● EXERCISE DIRECTIONS
Return all the data below as it stands, minus the pictures.

● PROVIDED DATA

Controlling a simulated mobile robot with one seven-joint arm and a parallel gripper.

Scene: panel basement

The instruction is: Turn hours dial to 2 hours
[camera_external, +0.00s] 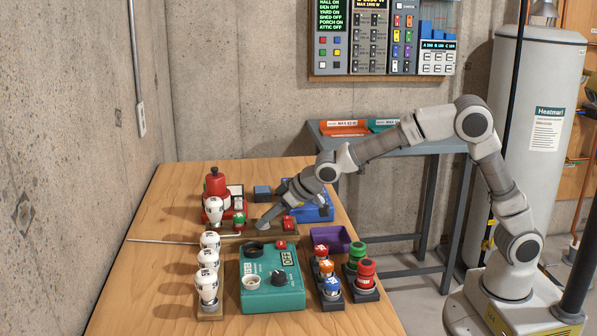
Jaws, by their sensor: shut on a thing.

● THE RESPONSE
Controlling a simulated mobile robot with one seven-joint arm and a parallel gripper.

Scene: panel basement

The instruction is: Turn hours dial to 2 hours
[camera_external, +0.00s] 
Jaws, by their sensor: shut on a thing.

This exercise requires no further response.